These are interesting times for blockchain entrepreneurs. Viewed from one perspective the associated technologies are rarely out of the news. We hear a lot about cryptocurrencies, mostly about their investment prospects and the dangers of hype or fraud. Meanwhile, the eye-watering prices paid for a select group of digital artworks have ensured the term “non-fungible token” has also become increasingly familiar. Those of a more technical disposition may also be talking knowledgeably about the transformative role distributed ledgers will play in transforming processes across a range of industries.
But despite all this, it’s probably true to say that most of us would struggle to describe how all these variations on the blockchain theme are affecting our lives. NFTs – from high-priced works of art to more utilitarian marketing tools – tend to be the playthings of relatively few early adopting enthusiasts or collectors. Crypto investment and usage are certainly widespread but not yet mainstream. And if blockchain is being adopted by industries such as banking and insurance to introduce new processes, then it’s a revolution that’s not particularly visible.
That may change. According to some analysts, the next big stage in the evolution of the Internet will be the arrival of Web3. Put simply – and to be honest, it isn’t really that simple – the third-generation internet will move away from a centralized model that is said to favor “big tech” towards a much more decentralized model powered in large part by blockchain technologies.
If that vision of the internet proves to be correct, then there will be opportunities for blockchain entrepreneurs. What will those opportunities actually look like? Well, the London division of global investor and accelerator operator Techstars might be able to provide a partial answer.
Techstars London has partnered with blockchain development platform operator, Polygon to offer a 13-week accelerator program, with a specific focus on Web3 and its enabling technologies. Following similar programs in Seattle and Dublin, the London accelerator will be open for applications from August 29.
So why is now a good time to focus on Web3? When I spoke to Techstars London Managing Director, Saalim Chowdhury, I was keen to find out.
In Chowdhury’s view, London has an opportunity to become a global hub for Web3 development. But that begs a question. How big a thing will Web3 actually be? With the likes of Elon Musk and Jack Dorsey expressing their skepticism in recent tweets, there is a feeling in some quarters that the brave new internet is more hype than reality. Others disagree strongly
And as Chowdhury sees it, the arrival of Web3 will pave the way for new business models. “Web3 is not a product. It is about architecture. It’s a way to deliver services,” he says.

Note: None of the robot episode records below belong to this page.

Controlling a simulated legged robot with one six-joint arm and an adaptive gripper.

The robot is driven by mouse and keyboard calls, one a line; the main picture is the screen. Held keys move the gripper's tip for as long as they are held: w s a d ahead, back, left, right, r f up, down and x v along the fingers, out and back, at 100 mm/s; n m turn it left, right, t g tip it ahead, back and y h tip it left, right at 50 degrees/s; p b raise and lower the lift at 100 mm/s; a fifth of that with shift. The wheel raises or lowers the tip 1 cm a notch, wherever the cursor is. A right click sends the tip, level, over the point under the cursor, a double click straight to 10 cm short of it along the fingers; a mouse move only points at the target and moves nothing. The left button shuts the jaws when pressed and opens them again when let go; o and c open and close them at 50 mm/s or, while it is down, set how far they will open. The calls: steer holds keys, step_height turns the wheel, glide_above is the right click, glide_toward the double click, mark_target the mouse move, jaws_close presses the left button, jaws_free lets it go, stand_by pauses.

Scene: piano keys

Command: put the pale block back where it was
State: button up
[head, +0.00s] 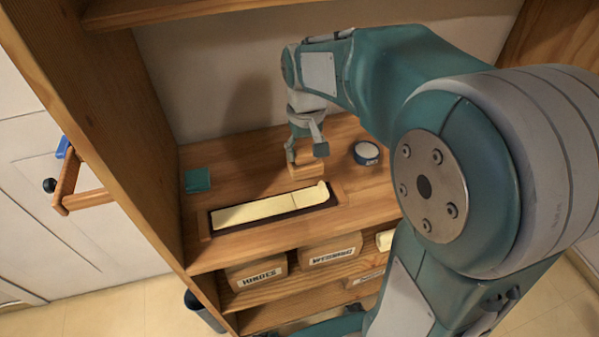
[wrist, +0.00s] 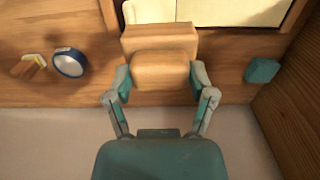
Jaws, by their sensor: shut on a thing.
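My gripper (head: 306,152) points down over the shelf behind the keys and is shut on a pale tan wooden block (head: 306,171). The wrist view shows the block (wrist: 160,70) squarely between the two fingers, with a wider tan part just beyond it. I cannot tell whether that part is the same block or another piece. The held block is close behind the cream keys (head: 265,209), which lie in a dark-lined recess with a wooden frame (head: 205,226). I cannot tell whether the block touches the shelf.
A teal block (head: 198,180) lies at the left of the shelf and a blue-and-white roll (head: 367,153) at the right. Labelled boxes (head: 331,251) stand below. Wooden side wall (head: 120,110) bounds the left.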

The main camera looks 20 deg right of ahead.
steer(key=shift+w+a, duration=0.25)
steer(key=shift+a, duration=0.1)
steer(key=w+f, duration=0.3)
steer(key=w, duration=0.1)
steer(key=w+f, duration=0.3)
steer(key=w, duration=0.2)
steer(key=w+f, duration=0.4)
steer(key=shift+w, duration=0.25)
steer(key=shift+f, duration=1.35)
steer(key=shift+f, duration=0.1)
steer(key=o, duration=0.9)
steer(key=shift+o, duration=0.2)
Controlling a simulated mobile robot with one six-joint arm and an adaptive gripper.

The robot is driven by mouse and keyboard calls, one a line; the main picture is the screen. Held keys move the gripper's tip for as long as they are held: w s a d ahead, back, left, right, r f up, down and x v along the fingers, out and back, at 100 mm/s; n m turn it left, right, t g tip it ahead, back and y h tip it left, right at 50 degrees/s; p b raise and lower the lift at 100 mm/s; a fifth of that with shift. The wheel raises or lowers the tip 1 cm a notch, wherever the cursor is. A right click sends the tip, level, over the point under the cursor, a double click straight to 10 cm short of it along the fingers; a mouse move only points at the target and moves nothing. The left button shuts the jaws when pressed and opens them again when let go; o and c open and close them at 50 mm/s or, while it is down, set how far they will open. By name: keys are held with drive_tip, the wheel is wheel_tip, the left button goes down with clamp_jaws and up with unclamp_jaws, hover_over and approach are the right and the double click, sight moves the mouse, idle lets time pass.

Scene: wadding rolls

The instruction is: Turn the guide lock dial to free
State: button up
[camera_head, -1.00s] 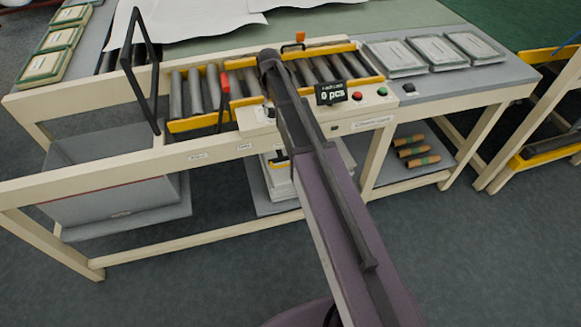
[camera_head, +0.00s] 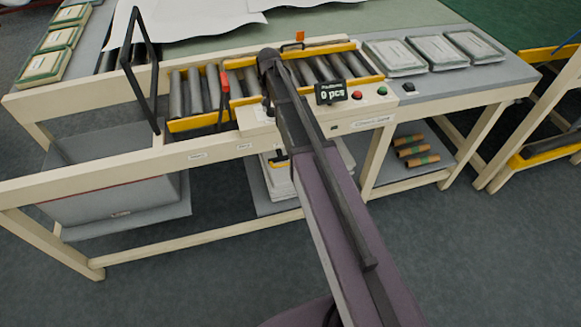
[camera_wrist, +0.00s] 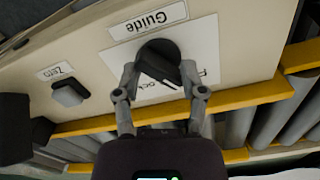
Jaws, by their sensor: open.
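The guide lock dial (camera_wrist: 154,52) is a round black knob on a white plate (camera_wrist: 207,45) under a "Guide" label (camera_wrist: 148,19) in the wrist view. The plate carries partly covered lettering; "ock" shows below the knob and an "F" to its right. I cannot tell for certain which mark the dial points to. My gripper (camera_wrist: 160,78) is open, with one finger on each side of the dial. Whether the fingers touch it is not clear. In the head view my own arm hides the dial and the gripper.
A grey button labelled "Zero" (camera_wrist: 70,92) sits left of the dial in the wrist view. Yellow guide rails (camera_wrist: 240,98) and grey rollers (camera_wrist: 240,123) lie close by. In the head view, a "0 pcs" display (camera_head: 331,93) and a red button (camera_head: 357,95) stand right of my arm.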

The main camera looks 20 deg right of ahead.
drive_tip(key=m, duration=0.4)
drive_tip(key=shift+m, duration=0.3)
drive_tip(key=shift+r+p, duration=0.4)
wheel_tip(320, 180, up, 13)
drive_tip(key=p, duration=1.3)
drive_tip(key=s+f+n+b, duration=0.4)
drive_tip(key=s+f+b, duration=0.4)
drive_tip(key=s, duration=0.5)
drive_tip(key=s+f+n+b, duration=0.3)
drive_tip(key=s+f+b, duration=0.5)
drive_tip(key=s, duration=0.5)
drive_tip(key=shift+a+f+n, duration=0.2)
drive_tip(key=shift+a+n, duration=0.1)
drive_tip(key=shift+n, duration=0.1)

And in that regard, blockchain and its associated innovations around crypto-currencies and tokens represent the foundational technologies for the new internet. “At the moment, they are not hitting 1% of what they will do.” In the future, he says, Web3 will be embedded in just about everything we do.
A Product And Customers
What is Techstars looking for from applicants to the program?
The general rule of thumb is that members of Techstars’ London cohorts come to the party with a product and hopefully a customer or two. In that respect, the ideal is that there has already been some degree of validation. Techstars London also wants to see a team – and preferably a diverse one.

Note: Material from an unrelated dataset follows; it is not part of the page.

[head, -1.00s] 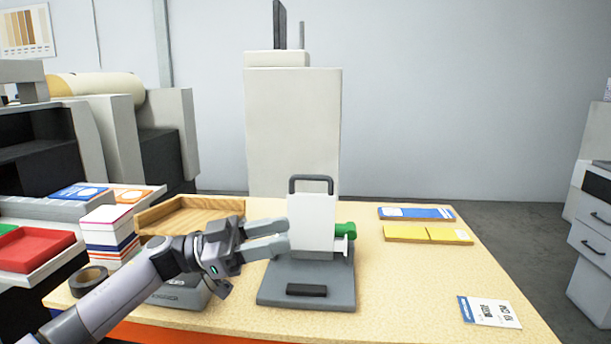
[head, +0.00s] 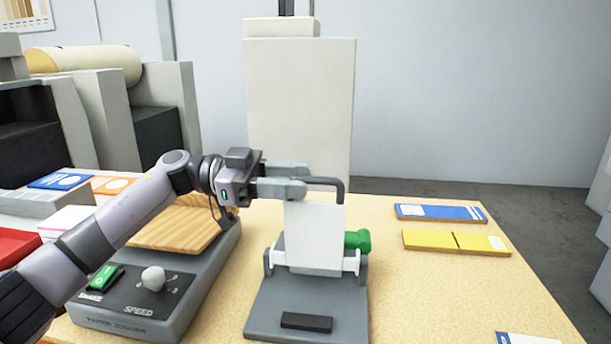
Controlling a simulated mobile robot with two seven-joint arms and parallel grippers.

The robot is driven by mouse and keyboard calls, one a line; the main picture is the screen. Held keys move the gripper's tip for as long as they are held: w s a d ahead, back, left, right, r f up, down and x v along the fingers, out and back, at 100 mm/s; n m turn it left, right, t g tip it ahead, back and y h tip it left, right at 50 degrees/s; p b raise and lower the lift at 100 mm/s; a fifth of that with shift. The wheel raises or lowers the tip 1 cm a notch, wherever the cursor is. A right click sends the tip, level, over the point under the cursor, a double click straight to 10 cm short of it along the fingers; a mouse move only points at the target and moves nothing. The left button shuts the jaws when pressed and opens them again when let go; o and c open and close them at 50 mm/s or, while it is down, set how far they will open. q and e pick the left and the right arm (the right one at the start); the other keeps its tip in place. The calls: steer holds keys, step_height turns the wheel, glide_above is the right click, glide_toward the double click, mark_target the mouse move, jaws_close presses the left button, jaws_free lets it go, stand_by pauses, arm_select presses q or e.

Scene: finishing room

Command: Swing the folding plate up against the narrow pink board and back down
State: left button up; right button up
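The folding plate (head: 315,238) is a white panel that stands upright on a grey-based device (head: 275,313), with a dark handle (head: 328,182) along its top edge. White brackets flank its lower end, and a green cylinder (head: 358,240) sticks out at its right. My left gripper (head: 306,178) comes in from the left at handle height. Its two fingers are apart, one above the other, and the lower fingertip covers the handle's left end. Whether they touch the handle is unclear. I cannot make out a pink board; the plate may hide it. My right gripper is not in view.
A blue pad (head: 440,212) and a yellow pad (head: 455,241) lie at the right. The table's right front is mostly clear.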

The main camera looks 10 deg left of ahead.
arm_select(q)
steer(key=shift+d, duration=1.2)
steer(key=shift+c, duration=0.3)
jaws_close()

Beyond that, there’s quite a high degree of flexibility. As Chowdhury explains, candidates might be currently working in the Web2 arena but seeking ways of moving into Web3. Equally, though, they could already be working on next-generation products or technologies.
A Willingness to Pivot
But the startup that goes in may not look the same as the business that emerges at the end of the program. “In the last cohort, 3 companies pivoted and 7 emerged with different revenue models,” says Chowdhury.
To that end, the accelerator is also looking for founders who are willing to adapt. “We are looking for people who are open-minded, with a willingness to learn and an openness to quizzing. Intellectual elasticity is a phrase I use a lot,” says Chowdhury.
Techstars London specializes in one-to-one mentoring within its accelerators but the program is carefully structured with the first month focused on building a product that customers want and the second providing help with identifying markets and developing growth strategies. Month three homes in on revenues and fundraising.
So what comes out at the end? Well from the Techstars point of view it provides an opportunity to explore the potential of Web3. “Our founders will help us identify the use cases,” says Chowdhury.
But what about the outcome for the founders and their teams? “A good outcome is that companies have a product that customers want and a well-balanced business.
Will game changing business models emerge? We’ll have to wait and see.